**Work to be completed**
Return all lines that include the string "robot".

**Data excerpt**
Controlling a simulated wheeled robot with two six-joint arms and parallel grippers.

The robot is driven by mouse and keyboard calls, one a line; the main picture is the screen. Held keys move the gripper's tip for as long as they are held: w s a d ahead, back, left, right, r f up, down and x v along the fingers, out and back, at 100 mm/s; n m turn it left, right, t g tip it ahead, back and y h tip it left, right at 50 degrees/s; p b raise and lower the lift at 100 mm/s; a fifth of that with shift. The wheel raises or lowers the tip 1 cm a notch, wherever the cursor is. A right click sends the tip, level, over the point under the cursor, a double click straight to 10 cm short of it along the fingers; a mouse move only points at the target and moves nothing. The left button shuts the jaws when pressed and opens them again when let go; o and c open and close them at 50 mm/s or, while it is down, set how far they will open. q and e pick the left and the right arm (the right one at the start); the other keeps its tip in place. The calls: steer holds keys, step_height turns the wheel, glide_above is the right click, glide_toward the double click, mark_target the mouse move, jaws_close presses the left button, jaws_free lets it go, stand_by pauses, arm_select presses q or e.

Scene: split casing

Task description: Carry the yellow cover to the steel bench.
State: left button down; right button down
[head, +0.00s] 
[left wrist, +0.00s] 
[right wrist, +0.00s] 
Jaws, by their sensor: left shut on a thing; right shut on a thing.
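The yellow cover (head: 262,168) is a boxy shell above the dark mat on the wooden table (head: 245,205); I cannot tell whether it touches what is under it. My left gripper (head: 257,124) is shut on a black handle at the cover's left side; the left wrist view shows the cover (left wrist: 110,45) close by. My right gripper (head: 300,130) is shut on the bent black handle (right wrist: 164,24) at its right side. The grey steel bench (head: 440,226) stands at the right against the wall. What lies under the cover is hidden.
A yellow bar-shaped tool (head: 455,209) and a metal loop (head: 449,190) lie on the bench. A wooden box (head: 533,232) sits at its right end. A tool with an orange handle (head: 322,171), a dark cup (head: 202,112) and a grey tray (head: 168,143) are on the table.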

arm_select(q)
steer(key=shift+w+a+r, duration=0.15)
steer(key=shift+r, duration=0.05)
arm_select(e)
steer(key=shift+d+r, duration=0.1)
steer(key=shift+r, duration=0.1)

**Finished exercise**
Controlling a simulated wheeled robot with two six-joint arms and parallel grippers.
The robot is driven by mouse and keyboard calls, one a line; the main picture is the screen. Held keys move the gripper's tip for as long as they are held: w s a d ahead, back, left, right, r f up, down and x v along the fingers, out and back, at 100 mm/s; n m turn it left, right, t g tip it ahead, back and y h tip it left, right at 50 degrees/s; p b raise and lower the lift at 100 mm/s; a fifth of that with shift. The wheel raises or lowers the tip 1 cm a notch, wherever the cursor is. A right click sends the tip, level, over the point under the cursor, a double click straight to 10 cm short of it along the fingers; a mouse move only points at the target and moves nothing. The left button shuts the jaws when pressed and opens them again when let go; o and c open and close them at 50 mm/s or, while it is down, set how far they will open. q and e pick the left and the right arm (the right one at the start); the other keeps its tip in place. The calls: steer holds keys, step_height turns the wheel, glide_above is the right click, glide_toward the double click, mark_target the mouse move, jaws_close presses the left button, jaws_free lets it go, stand_by pauses, arm_select presses q or e.

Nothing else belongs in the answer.